BAIT AL-HIKMAH DALAM KHAZANAH INTELEKTUAL
I. PENDAHULUAN
Perkembangan peradaban Islam khususnya bidang keilmuan mencapai masa keemasan di zaman Bani Abbasiyah dibanding masa sebelumnya, itu disebabkan berdirinya Bait Al-Hikmah atau wisma kebijaksanaan yang motifnya untuk menggalakkan dan mengkoordinir kegiatan pencarian dan penerjemahan karya-karya klasik dari warisan intelektual Yunani, Persia Mesir dan lain-lain.

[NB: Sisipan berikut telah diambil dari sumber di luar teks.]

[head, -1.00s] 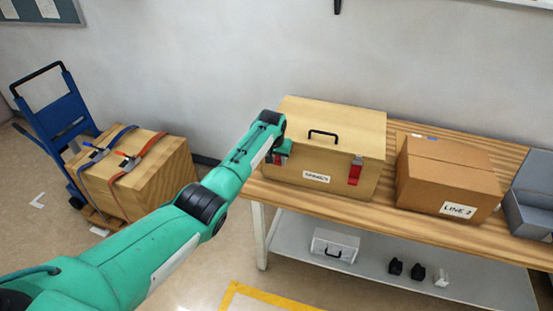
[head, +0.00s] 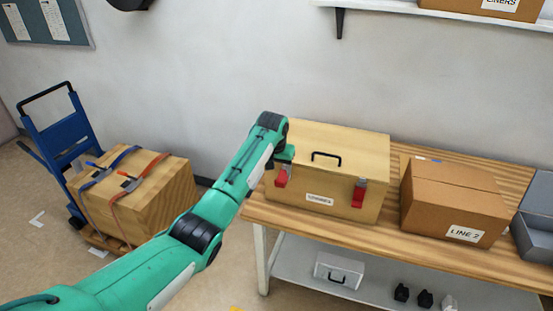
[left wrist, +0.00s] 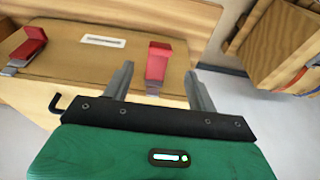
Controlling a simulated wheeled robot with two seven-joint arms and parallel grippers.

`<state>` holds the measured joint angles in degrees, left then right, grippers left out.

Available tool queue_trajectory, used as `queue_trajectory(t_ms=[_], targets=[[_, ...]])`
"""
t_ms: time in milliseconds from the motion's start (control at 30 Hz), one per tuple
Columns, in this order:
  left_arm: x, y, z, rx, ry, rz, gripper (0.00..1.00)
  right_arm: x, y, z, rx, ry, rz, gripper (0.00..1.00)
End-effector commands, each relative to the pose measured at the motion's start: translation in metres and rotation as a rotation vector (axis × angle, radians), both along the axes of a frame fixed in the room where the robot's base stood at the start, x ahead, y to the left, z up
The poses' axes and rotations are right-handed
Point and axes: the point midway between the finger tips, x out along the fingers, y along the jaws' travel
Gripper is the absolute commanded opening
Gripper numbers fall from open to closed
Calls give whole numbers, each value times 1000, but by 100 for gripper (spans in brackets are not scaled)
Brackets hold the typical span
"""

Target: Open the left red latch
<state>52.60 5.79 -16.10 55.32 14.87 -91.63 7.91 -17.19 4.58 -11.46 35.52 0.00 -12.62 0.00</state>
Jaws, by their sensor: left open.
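The wooden case (head: 335,140) stands on the workbench with its lid down and a black handle on top. The left red latch (head: 281,179) is on its front face, partly behind my left gripper (head: 284,160) in the head view. In the left wrist view, the left red latch (left wrist: 158,62) lies between the spread fingertips of my left gripper (left wrist: 158,82), with a visible gap on each side. The gripper is open and holds nothing. The right red latch (head: 359,193) also shows in the left wrist view (left wrist: 28,45). My right gripper is not in view.
A cardboard box (head: 455,195) marked LINE 2 stands right of the case, with a grey bin (head: 535,215) beyond. A strapped wooden crate (head: 135,195) sits on a blue hand truck (head: 55,130) at left. A lower shelf holds a small white case (head: 337,270).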

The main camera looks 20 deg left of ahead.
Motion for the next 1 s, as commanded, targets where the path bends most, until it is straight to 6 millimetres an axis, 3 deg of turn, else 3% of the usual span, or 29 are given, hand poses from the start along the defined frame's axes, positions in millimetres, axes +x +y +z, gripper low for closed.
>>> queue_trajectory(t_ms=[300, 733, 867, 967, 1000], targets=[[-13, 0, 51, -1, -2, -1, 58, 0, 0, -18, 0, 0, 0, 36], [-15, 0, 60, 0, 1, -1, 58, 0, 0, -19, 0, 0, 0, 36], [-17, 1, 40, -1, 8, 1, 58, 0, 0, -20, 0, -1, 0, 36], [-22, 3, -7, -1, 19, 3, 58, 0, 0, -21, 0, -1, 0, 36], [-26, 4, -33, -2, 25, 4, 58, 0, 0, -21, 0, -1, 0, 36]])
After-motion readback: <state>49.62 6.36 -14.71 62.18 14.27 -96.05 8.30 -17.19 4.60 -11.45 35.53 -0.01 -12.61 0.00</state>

Dari berdirinya Bait Al-Hikmah tersebut melahirkan intelektual-intelektual yang termasyhur di berbagai bidang. Dan itu mendorong Daulah Bani Abbasiyah membangun di sektor lain, contohnya sektor ekonomi, dan kesejahteraan masyarakat.
II. PEMBAHASAN
A. Sejarah Berdirinya Bait Al-Hikmah
Kesejahteraan sosial, ekonomi, pendidikan, ilmu pengetahuan dan kebudayaan serta kesusasteraan mengalami perkembangan pada Bani Abbasiyah, mencapai puncaknya di zaman Khalifah Harun Ar-Rasyid (736-809 M) dan putranya Al-Ma’mun (813-833 M). Kedua penguasa tersebut menekankan pada pengembangan dan pembinaan peradaban dan kebudayaan Islam, ketimbang peluasan wilayah seperti di masa Bani Umayyah. Inilah pokok perbedaan antara Bani Abbasiyah dan Bani Umayyah.
Khalifah Harun Ar-Rasyid memanfaatkan kekayaannya untuk keperluan sosial seperti rumah sakit, lembaga pendidikan dan lembaga farmasi pun didirikan. Disamping itu, sarana kesejahteraan umum diperhatikan, pemandian-pemandian umum juga dibangun, begitu juga jalan-jalan umum.
Khalifah Al-Ma’mun, pengganti Al-Rasyid dikenal sebagai khalifah yang sangat cinta kepada ilmu. Pada masa pemerintahannya, penerjemahan buku-buku asing digalakkan. Untuk menerjemahkan buku-buku Yunani, ia mempersiapkan penerjemah dari golongan Kristen dan penganut agama lain yang ahlinya. Salah satu bukti zaman keemasan Bani Abbasiyah salah satunya adalah Bait Al-Hikmah.
Pendirian lembaga Bait Al-Hikmah atau wisma kebijaksanaan dilakukan oleh khalifah Al-Makmun. Dalam lembaga pendidikan tersebut merupakan wujud keinginan mengulang (meniru) lembaga “hebat” yang didirikan oleh orang-orang Kristen Neotorians, yakni Gondeshapur yang salah satu tokohnya Gorgius Gabriel. Dan itu menjadikan Baghdad mulai menjadi pusat kebudayaan dan ilmu pengetahuan.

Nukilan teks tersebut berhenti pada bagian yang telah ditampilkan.